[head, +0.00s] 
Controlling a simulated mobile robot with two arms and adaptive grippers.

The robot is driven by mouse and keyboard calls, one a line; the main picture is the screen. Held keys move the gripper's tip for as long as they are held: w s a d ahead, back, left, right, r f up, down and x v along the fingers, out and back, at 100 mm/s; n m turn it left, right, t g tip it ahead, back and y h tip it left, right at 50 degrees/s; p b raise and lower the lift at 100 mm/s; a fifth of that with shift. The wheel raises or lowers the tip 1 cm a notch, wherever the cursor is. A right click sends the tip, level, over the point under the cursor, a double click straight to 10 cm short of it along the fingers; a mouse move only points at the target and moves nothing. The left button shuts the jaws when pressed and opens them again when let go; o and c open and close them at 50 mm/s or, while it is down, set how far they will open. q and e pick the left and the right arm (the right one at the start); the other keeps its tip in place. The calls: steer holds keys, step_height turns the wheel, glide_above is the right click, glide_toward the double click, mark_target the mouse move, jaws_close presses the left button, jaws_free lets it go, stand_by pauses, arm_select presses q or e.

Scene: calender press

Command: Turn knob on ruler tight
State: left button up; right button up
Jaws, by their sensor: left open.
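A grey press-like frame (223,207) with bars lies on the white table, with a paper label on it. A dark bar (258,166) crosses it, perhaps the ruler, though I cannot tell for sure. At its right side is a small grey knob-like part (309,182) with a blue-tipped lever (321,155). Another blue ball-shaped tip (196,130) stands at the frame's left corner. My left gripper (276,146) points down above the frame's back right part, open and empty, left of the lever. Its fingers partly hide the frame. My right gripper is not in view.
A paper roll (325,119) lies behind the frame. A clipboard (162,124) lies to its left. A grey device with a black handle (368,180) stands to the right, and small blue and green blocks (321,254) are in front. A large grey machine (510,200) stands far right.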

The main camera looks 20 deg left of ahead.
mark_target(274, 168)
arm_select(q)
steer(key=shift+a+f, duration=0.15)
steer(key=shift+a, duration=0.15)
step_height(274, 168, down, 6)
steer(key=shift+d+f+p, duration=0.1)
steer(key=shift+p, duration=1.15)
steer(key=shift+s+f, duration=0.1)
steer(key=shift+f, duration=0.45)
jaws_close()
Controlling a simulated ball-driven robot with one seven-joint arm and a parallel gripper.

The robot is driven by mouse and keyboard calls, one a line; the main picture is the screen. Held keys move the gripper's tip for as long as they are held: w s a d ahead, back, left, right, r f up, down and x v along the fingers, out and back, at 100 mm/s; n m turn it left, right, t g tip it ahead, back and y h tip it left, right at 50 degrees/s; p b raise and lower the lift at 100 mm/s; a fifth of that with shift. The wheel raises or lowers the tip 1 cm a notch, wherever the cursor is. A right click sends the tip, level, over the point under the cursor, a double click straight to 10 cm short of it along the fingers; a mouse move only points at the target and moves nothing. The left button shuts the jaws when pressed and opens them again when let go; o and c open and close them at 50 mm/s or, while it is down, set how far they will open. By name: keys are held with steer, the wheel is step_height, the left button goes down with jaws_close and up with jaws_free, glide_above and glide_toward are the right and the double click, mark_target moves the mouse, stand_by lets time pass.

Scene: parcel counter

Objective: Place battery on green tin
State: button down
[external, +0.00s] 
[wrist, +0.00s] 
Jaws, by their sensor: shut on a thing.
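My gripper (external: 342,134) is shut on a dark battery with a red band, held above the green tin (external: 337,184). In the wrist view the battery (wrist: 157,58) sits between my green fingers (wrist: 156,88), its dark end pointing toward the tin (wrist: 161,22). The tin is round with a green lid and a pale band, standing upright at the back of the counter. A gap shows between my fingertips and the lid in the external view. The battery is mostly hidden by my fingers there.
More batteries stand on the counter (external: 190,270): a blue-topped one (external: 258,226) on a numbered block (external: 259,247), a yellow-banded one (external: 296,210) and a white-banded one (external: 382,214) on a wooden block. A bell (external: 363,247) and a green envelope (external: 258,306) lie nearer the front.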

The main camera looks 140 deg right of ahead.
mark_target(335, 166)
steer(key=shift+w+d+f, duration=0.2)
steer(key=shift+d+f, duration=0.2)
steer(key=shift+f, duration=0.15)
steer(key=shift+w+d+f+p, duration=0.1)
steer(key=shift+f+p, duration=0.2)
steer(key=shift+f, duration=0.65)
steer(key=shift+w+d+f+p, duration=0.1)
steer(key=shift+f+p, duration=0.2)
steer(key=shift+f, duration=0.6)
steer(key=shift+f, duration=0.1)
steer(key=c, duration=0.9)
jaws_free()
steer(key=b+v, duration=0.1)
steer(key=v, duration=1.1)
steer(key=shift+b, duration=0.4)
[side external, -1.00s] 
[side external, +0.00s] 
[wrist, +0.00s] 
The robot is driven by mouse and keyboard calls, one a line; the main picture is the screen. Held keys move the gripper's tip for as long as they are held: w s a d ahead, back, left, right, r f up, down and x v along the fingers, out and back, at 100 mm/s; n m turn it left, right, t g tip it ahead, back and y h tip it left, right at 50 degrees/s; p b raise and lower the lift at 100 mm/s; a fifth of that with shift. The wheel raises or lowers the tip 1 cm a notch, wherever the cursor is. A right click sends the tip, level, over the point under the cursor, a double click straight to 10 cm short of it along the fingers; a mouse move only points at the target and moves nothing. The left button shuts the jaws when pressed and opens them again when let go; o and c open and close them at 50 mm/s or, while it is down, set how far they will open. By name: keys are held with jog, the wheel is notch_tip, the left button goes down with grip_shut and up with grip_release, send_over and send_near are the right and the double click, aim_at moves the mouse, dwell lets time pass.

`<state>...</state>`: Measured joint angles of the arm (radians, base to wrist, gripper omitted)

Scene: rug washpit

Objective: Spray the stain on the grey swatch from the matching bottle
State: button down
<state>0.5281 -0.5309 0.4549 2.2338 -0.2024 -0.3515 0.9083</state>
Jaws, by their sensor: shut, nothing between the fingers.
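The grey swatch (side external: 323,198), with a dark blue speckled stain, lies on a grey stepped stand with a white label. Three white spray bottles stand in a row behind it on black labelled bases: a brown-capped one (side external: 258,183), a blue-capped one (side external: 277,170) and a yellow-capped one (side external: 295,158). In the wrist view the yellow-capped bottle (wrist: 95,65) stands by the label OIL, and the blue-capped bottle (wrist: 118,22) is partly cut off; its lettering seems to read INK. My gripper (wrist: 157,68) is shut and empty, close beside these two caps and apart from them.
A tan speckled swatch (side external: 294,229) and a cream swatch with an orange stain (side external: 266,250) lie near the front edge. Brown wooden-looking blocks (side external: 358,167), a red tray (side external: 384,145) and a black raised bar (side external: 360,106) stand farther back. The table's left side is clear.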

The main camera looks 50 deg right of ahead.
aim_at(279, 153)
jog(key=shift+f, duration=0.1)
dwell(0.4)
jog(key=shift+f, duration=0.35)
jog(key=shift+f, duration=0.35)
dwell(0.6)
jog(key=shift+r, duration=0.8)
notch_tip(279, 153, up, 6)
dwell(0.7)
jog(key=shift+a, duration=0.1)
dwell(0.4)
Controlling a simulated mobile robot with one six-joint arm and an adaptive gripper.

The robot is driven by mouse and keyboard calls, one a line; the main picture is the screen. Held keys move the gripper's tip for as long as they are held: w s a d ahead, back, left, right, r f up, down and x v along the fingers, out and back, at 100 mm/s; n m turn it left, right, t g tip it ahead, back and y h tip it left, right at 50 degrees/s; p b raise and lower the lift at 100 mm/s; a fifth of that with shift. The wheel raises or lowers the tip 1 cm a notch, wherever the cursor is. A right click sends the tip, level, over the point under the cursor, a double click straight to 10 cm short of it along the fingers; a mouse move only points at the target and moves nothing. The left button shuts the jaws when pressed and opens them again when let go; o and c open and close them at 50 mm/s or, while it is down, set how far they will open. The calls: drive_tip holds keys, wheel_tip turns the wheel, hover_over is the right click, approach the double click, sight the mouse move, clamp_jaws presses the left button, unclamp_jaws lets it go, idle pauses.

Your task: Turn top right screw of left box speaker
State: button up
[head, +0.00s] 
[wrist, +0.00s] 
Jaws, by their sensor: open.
+++
→ REQUEST: Return the entries above unchanged, starting at the first line and stopping after the line with "Controlling a simulated mobile robot with two".

→ SOLUTION FOR THIS PROBLEM:
[head, +0.00s] 
Controlling a simulated mobile robot with two arms and adaptive grippers.

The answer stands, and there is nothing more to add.